Unit installation

4-5
RLC-3 V1.80 Copyright © 1998 Link Communications Inc. 9/17/98
DTMF Mute Timer:
This timer controls the amount of time the receiver entering DTMF stays muted. This timer needs
to be short so the instances of "Voice Falsing" does not mute the audio too long. Voice falsing is
the phenomenon that occurs when your voice sounds like a DTMF digit. If you set this timer too
long and the DTMF decoder falses, you will have a long gap in your voice (for the length of this
timer). The mute timer begins to run after the release of the DTMF key.
- This timer is programmed in 10mS Increments from 001-9999
- If a timer value of 000 is entered, your audio will be muted forever, so if you want it to be as
short as possible, enter 001
Timer Number Definition Defaults
024 DTMF Mute Timer, Receiver 1 1 sec. (100)
025 DTMF Mute Timer, Receiver 2 "
026 DTMF Mute Timer, Receiver 3 "
027 DTMF Mute Timer, Receiver 4 "
028 DTMF Mute Timer, Receiver 5 "
029 DTMF Mute Timer, Receiver 6 "
030 DTMF Mute Timer, Receiver 7 "
031 DTMF Mute Timer, Receiver 8 "
Reserved Timers:
Do not mess with these timers. These timers affect the communications from the main board to the
radio cards. Changing them will probably not help you but can cause the cards to be disabled
(changing them back and resetting the controller will fix accidental changes).

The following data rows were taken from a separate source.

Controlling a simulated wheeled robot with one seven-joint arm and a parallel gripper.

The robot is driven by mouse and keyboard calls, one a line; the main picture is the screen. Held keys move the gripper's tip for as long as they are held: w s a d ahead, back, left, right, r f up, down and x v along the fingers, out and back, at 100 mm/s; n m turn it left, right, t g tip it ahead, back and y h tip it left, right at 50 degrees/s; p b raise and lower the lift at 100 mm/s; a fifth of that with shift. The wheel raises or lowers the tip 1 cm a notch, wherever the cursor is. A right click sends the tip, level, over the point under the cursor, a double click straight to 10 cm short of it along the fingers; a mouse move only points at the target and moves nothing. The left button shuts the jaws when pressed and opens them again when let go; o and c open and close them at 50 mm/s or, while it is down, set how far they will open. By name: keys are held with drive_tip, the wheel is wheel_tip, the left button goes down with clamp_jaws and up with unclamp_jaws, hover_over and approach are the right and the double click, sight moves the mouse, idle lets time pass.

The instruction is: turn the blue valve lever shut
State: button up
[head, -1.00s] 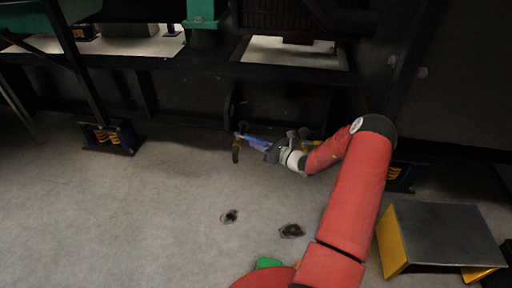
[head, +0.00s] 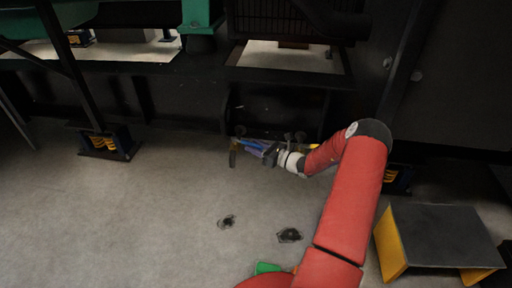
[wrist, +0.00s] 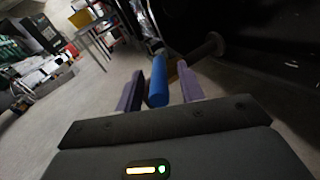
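The blue valve lever (wrist: 158,82) shows in the wrist view between the two fingers of my gripper (wrist: 160,90). The fingers stand apart on either side of it, with a visible gap at least on the right. In the head view the blue lever (head: 250,144) is small and sits low on the dark genset frame, with my gripper (head: 262,149) over its right part. A brass-coloured valve part shows at the lever's left end. The valve body behind the lever is mostly hidden or dark.
The black genset frame (head: 180,95) runs above and behind the lever. A grey-topped step with yellow sides (head: 436,235) stands at the lower right. Two dark patches (head: 289,235) lie on the floor. The floor (head: 110,220) at the left is clear.

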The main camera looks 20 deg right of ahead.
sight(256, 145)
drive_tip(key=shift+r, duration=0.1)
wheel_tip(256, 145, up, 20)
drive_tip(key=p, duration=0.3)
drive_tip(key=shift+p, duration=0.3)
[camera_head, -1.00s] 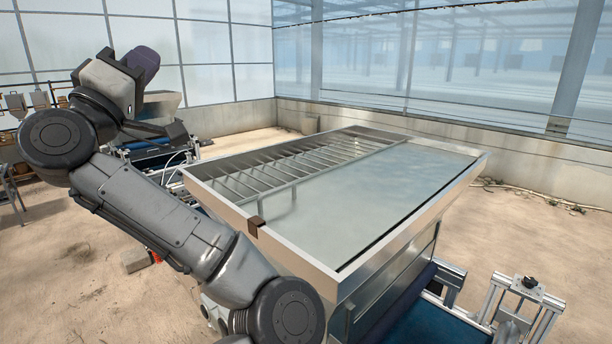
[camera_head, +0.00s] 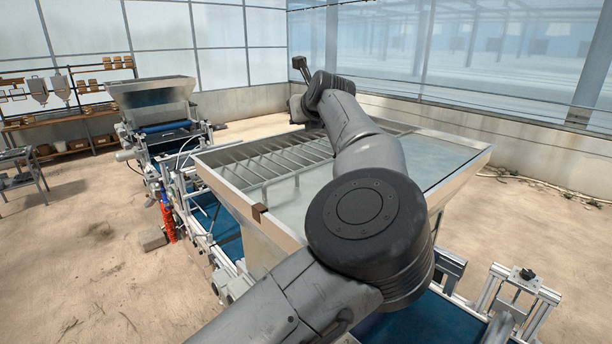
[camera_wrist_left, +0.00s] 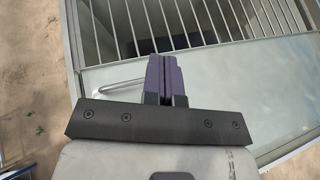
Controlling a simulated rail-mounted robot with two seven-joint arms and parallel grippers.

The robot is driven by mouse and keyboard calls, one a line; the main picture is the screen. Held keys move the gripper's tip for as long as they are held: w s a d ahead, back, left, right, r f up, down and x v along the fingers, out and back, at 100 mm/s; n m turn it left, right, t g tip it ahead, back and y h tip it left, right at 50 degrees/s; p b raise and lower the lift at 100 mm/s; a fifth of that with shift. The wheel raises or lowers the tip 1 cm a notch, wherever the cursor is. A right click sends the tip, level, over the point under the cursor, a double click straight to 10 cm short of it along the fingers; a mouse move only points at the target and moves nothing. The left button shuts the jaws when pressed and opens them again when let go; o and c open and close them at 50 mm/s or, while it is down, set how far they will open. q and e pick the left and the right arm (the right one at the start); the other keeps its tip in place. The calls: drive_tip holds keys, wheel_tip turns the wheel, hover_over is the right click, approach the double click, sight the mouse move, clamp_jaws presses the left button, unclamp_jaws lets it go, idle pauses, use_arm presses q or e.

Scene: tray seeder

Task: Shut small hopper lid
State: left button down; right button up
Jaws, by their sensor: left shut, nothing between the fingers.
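The near hopper (camera_head: 222,176) is a large metal bin with a pale, flat, translucent panel (camera_head: 450,168) over much of its top. A slatted grate (camera_head: 255,163) shows along its far left side. I take the panel to be the lid but cannot tell for sure. A thin metal bar (camera_head: 282,183) stands along the panel's edge by the grate. My left gripper (camera_wrist_left: 160,58) has purple fingers, shut and empty, over the panel, pointing toward the grate in the wrist view. Contact cannot be told. My forearm hides part of the hopper in the head view. My right gripper is out of view.
A second hopper machine (camera_head: 152,98) stands at the back left, near a shelf (camera_head: 80,112) with bins. Blue belt (camera_head: 425,322) and metal frames lie below. Sandy floor is open at left.

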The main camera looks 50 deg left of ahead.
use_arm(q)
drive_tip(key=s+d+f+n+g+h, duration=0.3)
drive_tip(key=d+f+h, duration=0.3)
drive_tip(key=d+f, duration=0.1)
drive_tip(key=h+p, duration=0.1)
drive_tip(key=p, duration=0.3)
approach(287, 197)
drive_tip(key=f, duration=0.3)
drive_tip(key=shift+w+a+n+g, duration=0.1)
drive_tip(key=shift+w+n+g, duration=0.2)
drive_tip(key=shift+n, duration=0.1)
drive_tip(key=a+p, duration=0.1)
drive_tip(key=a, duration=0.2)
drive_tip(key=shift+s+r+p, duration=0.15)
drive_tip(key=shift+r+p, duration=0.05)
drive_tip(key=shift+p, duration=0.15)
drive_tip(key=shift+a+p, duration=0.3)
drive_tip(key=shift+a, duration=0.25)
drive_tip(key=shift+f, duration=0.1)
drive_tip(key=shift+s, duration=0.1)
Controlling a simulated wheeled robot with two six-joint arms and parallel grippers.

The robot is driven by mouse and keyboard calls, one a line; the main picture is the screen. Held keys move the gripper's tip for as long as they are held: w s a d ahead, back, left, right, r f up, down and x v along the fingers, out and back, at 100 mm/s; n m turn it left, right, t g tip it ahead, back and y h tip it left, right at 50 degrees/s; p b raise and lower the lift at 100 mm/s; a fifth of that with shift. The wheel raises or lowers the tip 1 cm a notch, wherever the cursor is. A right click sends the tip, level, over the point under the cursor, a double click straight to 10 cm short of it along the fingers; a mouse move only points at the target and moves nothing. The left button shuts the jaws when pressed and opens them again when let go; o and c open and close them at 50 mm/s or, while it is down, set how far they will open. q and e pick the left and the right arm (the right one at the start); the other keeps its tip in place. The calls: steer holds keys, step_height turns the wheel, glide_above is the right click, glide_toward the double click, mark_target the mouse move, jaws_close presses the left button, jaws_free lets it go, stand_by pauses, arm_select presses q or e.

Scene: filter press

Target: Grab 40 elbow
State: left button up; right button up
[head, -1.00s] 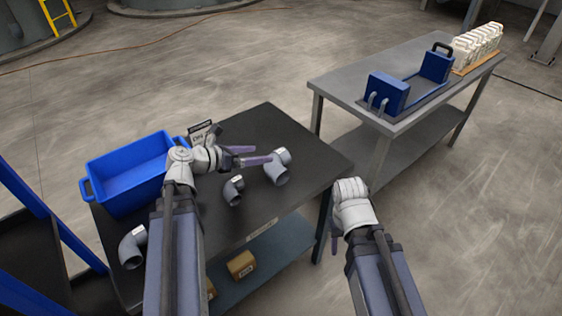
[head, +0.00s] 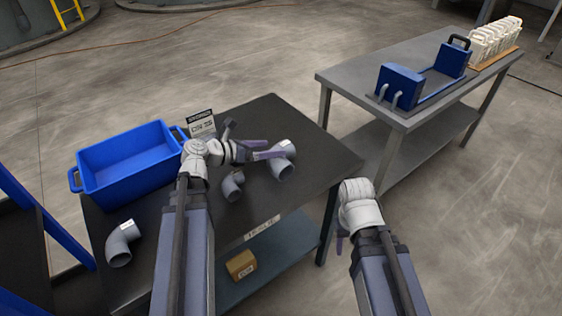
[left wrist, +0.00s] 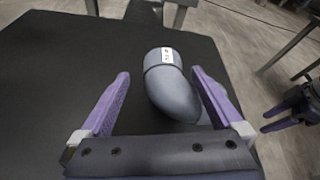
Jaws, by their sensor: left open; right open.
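A grey pipe elbow (head: 284,163) lies near the right side of the dark table. In the left wrist view this elbow (left wrist: 170,88) sits between the fingers, closer to the right one, with a white label too small to read. My left gripper (head: 266,149) is open at this elbow and not closed on it. Another grey elbow (head: 122,243) lies at the table's left front. My right gripper (head: 341,241) hangs past the table's right edge, open, its fingers mostly hidden.
A blue crate (head: 125,158) stands at the table's back left, with a small printed sign (head: 201,122) beside it. A cardboard box (head: 240,264) is on the lower shelf. A grey bench (head: 345,77) at the right holds a blue press frame (head: 400,87) and white plates (head: 494,42).

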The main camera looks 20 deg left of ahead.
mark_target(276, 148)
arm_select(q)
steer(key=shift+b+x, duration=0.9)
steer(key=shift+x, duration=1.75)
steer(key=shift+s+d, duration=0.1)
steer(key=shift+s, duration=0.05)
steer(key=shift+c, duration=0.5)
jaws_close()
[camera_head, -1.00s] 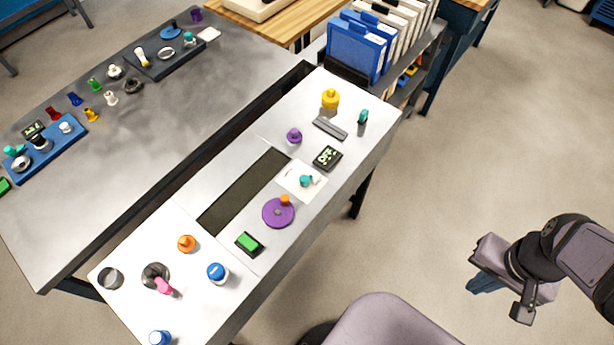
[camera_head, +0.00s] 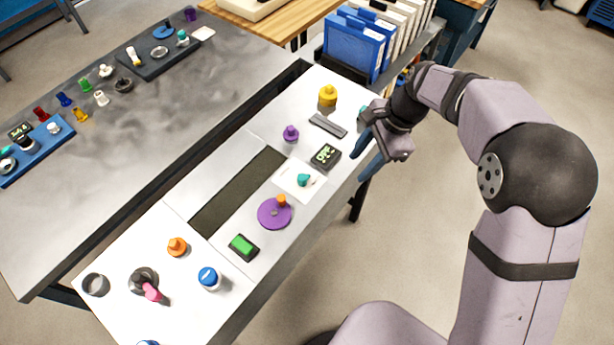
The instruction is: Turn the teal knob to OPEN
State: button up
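A teal knob (camera_head: 303,180) sits on a square white plate (camera_head: 290,192) on the near bench, beyond the purple disc. Any markings on the plate are too small to read. A second small teal piece (camera_head: 363,111) stands near the bench's right edge, partly hidden by my gripper. My gripper (camera_head: 362,154) is over the right edge of the bench, to the right of the plate and above and right of the teal knob in the picture. Its two blue fingers are apart, with nothing seen between them. It is clear of the teal knob on the plate.
A purple disc with an orange knob (camera_head: 274,212), a green button (camera_head: 243,247), a small display (camera_head: 326,156), a purple knob (camera_head: 291,133) and a grey bar (camera_head: 328,125) surround the plate. A yellow knob (camera_head: 327,95) stands farther back. A dark recessed strip (camera_head: 238,190) lies left.

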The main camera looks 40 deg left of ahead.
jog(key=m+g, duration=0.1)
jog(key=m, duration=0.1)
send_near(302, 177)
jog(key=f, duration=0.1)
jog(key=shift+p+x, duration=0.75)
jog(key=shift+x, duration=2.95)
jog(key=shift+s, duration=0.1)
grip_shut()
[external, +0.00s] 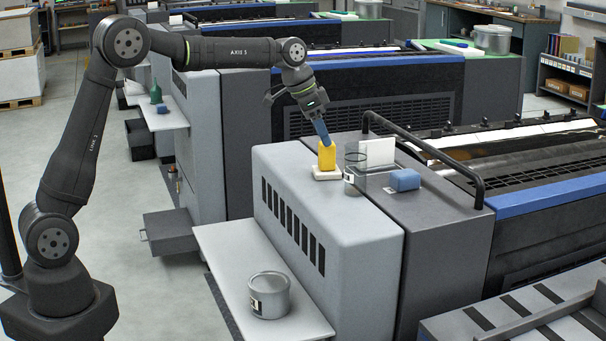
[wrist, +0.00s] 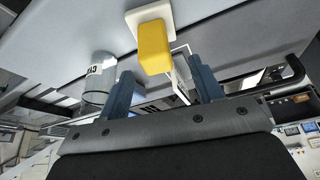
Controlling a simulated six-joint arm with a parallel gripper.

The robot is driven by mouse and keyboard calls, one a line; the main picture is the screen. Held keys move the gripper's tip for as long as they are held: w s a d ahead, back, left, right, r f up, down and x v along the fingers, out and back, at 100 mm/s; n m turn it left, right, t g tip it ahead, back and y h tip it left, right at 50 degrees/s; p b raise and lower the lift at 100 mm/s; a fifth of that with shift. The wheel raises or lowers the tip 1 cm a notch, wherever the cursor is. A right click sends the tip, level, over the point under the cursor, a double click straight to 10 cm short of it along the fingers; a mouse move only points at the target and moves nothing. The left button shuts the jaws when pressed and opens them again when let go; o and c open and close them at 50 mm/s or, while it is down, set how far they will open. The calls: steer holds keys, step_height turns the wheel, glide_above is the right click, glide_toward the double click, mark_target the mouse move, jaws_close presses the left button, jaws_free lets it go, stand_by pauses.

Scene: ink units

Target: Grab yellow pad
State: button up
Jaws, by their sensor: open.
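The yellow pad (external: 327,157) stands upright on a small white base (external: 327,174) on top of the light grey machine housing. In the wrist view the yellow pad (wrist: 155,47) shows beyond the fingertips, between the two blue fingers and nearer the left one, with the white base (wrist: 146,17) behind it. My gripper (external: 322,138) is just above the pad in the external view, pointing down. In the wrist view my gripper (wrist: 160,82) has its fingers spread apart, with nothing held between them. Whether a finger touches the pad cannot be told.
A clear container (external: 355,170) stands close right of the pad, with a white card (external: 378,152) behind it and a blue block (external: 405,180) farther right. A dark rail (external: 425,150) arches over the machine's right part. A grey can (external: 269,295) sits on the lower shelf.

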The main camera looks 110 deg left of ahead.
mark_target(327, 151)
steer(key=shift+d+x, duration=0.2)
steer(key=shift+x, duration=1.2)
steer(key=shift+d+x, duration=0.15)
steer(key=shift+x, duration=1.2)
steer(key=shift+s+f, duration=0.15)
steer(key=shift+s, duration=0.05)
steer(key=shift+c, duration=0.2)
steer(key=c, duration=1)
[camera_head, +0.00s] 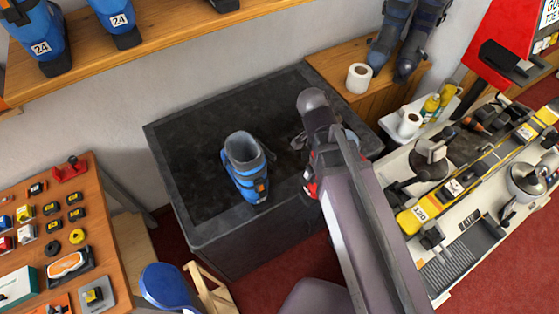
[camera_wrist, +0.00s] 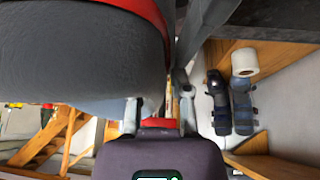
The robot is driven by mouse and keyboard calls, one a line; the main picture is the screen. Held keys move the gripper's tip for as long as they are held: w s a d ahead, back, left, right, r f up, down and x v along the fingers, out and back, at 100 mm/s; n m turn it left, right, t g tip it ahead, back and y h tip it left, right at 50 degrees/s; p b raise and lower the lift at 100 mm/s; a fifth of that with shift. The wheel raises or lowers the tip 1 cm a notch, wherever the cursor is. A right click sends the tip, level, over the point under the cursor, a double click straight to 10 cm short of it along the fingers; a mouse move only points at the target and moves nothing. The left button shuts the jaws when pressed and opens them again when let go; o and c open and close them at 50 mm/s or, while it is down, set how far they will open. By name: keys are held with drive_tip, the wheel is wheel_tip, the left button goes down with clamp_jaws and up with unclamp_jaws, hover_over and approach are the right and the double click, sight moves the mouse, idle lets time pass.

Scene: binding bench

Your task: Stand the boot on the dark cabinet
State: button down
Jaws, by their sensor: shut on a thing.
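The dark cabinet (camera_head: 190,215) stands in the middle of the head view, and its dark edge crosses the top right of the wrist view (camera_wrist: 280,14). A blue boot (camera_head: 247,182) with a grey collar and orange buckle stands upright on its top. My gripper (camera_wrist: 158,102) is shut on a grey thing with a red edge (camera_wrist: 75,60), which fills the upper left of the wrist view. In the head view my arm hides most of it; a red part (camera_head: 311,187) shows near the cabinet's right side. I cannot tell its whole shape or whether it touches the cabinet.
A wooden shelf (camera_head: 160,55) with blue boots runs above the cabinet. A wooden ledge (camera_head: 335,68) behind holds a white roll (camera_head: 359,78) and dark boots (camera_head: 390,45). Workbenches stand left and right. The cabinet top left of the blue boot is clear.

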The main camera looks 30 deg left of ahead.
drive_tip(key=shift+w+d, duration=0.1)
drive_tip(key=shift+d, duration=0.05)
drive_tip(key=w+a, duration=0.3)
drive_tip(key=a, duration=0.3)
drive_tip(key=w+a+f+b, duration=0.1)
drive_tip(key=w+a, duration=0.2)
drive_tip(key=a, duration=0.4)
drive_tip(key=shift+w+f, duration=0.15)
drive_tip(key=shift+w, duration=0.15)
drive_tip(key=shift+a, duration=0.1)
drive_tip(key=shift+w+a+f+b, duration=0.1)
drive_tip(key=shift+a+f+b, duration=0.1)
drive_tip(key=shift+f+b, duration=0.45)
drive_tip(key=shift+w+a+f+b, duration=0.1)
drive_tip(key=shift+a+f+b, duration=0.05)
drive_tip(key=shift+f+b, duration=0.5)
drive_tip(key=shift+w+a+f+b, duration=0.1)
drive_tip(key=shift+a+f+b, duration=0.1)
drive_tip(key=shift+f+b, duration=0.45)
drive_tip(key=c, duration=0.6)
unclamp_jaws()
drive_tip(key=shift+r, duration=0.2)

032..039 SPI Retry Timer, Port 1..8 (default value is 050, 500 ms)
040..047 SPI Timeout Timer, Port 1..8 (default value is 700, 7 seconds)
I/O Polling Timer:
This timer determines how often the controller checks to see if any of the input lines have changed
from high to low or low to high or if any analog alarm conditions have changed. If you want
quicker response to changes, shorten this timer. If you don't want to hear about changes that
happen more often than every minute or so, lengthen it to a minute. The default is one second.